Given instruction. From the entries below, gather every line containing the string "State".
BEGIN Task material
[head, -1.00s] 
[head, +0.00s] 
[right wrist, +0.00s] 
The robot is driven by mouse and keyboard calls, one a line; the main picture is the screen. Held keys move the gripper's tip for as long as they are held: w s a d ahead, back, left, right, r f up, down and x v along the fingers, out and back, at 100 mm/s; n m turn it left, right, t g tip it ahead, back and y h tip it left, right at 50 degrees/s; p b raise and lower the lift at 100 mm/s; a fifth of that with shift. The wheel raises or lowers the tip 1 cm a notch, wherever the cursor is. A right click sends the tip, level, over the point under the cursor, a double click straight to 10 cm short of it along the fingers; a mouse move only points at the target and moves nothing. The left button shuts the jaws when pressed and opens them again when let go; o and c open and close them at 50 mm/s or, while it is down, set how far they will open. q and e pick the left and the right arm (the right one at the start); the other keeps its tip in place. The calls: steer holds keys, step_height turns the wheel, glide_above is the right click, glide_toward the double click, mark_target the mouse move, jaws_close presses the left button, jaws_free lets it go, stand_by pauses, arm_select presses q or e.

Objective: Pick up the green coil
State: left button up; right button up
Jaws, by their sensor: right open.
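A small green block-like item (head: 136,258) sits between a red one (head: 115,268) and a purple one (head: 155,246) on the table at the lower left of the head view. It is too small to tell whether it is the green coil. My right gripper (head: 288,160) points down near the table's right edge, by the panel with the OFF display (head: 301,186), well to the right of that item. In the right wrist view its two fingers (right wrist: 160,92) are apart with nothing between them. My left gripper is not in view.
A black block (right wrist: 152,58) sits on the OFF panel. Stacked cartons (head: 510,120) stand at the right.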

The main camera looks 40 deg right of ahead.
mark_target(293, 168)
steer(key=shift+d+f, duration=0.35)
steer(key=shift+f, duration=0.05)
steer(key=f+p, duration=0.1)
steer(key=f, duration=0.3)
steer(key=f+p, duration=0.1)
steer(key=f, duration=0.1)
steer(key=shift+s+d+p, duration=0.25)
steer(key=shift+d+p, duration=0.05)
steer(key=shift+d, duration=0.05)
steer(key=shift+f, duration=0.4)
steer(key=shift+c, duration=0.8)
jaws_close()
END Task material
BEGIN Task material
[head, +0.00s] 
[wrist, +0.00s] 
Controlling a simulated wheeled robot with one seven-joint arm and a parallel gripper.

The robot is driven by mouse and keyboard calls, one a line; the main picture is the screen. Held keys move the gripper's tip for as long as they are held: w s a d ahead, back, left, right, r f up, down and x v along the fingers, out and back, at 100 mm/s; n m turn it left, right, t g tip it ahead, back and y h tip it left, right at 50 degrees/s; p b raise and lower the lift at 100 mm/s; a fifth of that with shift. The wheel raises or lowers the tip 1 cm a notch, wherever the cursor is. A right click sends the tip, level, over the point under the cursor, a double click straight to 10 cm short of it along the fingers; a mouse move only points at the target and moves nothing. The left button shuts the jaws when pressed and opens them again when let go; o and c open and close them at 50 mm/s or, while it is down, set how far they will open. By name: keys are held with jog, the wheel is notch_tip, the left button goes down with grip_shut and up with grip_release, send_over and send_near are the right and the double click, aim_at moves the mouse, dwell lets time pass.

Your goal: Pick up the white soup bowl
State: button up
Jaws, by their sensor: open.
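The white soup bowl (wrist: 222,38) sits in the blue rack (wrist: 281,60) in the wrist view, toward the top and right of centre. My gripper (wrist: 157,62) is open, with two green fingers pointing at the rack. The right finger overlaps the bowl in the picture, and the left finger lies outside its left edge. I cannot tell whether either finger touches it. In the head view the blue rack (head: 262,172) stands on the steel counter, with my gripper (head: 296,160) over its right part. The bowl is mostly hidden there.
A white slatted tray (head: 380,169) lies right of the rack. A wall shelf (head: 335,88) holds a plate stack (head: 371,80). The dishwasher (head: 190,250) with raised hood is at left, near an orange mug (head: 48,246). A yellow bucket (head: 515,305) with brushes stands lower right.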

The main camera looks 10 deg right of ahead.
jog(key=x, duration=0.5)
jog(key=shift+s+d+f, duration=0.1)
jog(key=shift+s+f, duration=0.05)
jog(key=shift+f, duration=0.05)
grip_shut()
END Task material
Expected output.
State: left button up; right button up
State: button up

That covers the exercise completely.